Originally Posted by SDCAL
As someone who lives downtown, I couln't disagree with you more. Something like a JW Marriott or Mandarin Oriental would do fine with a bay view location after the embarcadero project is complete and that area becomes landscaped and visitor friendly. I encounter lots of international travelers downtown, and we seem to be headed in the right direction with the direct Japan airways flight in December. I'm not saying downtown San Diego should be a Mecca for super-luxury hotels, but to say one big high-end name can't make it on a prime bay-front location is selling dt sd short IMO. You mention Rancho Santa Fe, who the hell goes there for vacation? Isn't that primarily an exclusive residential enclave? I would see bay front downtown as a better prospect than rsf for a large luxury hotel.
The condo market downtown did sink pretty low and remains bleak for the mot part, but the one area that seems to have retained high values are the bay font luxury units like @ the grand at Santa Fe place towers. The price for prime waterfront condos downtown is comparable to luxury conos in major urban areas that support luxury hotels.
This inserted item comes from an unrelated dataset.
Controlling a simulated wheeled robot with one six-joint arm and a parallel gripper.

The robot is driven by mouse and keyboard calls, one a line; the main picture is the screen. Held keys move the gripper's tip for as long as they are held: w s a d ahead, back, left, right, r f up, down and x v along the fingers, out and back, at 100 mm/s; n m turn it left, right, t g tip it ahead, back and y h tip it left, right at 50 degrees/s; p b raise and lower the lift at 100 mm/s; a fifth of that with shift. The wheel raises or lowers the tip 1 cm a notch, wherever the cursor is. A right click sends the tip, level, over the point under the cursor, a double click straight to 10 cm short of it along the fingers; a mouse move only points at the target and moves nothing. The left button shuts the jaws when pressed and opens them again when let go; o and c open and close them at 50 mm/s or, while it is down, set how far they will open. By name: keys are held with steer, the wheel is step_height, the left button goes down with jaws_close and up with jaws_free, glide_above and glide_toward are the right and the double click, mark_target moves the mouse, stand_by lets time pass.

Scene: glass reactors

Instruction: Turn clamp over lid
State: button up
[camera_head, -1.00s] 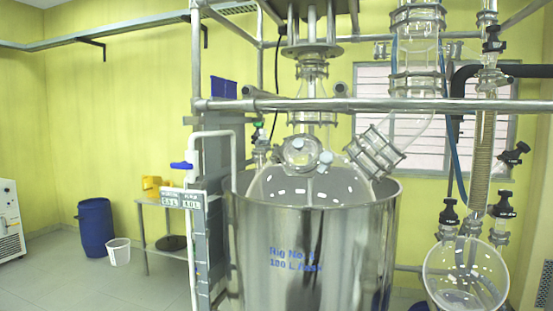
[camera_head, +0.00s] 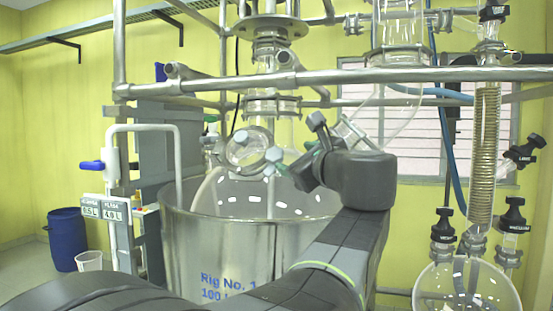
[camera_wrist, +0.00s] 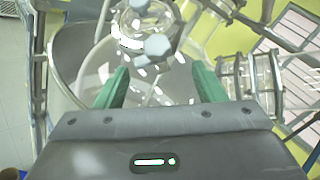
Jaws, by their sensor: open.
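The round glass lid (camera_head: 236,152) sits on a port at the top of the reactor, held by a metal clamp ring. The clamp has pale blue-grey knobs (camera_head: 275,154) around the lid. In the wrist view the lid (camera_wrist: 128,22) is at the top centre, and a clamp knob (camera_wrist: 157,46) shows just beyond and between the fingertips. My gripper (camera_head: 293,158) is to the right of the lid, with its green fingers pointing left at it. In the wrist view my gripper (camera_wrist: 160,72) is open, with nothing between its fingers. Contact with the knob cannot be told.
A horizontal metal bar (camera_head: 400,76) crosses above my gripper. An angled glass pipe (camera_head: 375,120) is close behind my gripper at right. A coiled condenser (camera_head: 485,150) and a round flask (camera_head: 465,290) are farther right.

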The current lane field plan calls for a Hilton garden inn and a Homewood Suites. I just stayed at a Hilton garden inn in the bay area on a business trip and it was a huge step down fom even Embassy Suites. To suggest these two low-grade business park type hotels are appropriate for some of the most expensive undeveloped waterfront real estate on the West Coast is absurd and an insult to this city.
Notice that everything you just said in your first paragraph (upgrades to downtown infrastructure, more international flights) are remedies to what I said needs to happen before we get anything more than another holiday inn. hahaha. So, nice try but you essentially proved my point. Downtown, currently, is not ready for the big time spenders.
And yes, Bosa's towers along the bayfront are expensive, and desirable places for second home buyers and retirees. But I don't see how that translates to a Ritz Carlton or a Mandarin Oriental being put up. The concept of "if you build it, they will come" cannot be applied to hoteliers, you need to have a viable attraction. And while San Diego has plenty of nice, middle income, and some nice high income locales, most of those either won't attract large swaths of high clientele (we have no times square, iconic structures, world famous "need to see before you die" places) or they aren't downtown (aka La Jolla, Coronado, beaches, RSF, RB, Torrey Pines). Why else do you think our most high end hoteliers are outside of downtown?
And I'm not selling the city short, I'm just looking at reality. Downtown San Diego is not a developed luxury market, and like I said, its going to need to see some key, fundamental changes to take place at the micro level before it can start attracting 5 star hotels, and big spending fat cats.
And keep in mind, we do quite well with the middle/upper middle market. It's done wonders for the economy, but don't be surprised when a Hilton is being built on the bayfront. Downtown isn't Manhattan, South Beach, or even La Jolla. It's nice, pleasant, pricey... but not 5 Star. That will take a decade or two more of maturity in the markets, and, again, changes to the dynamics of the area.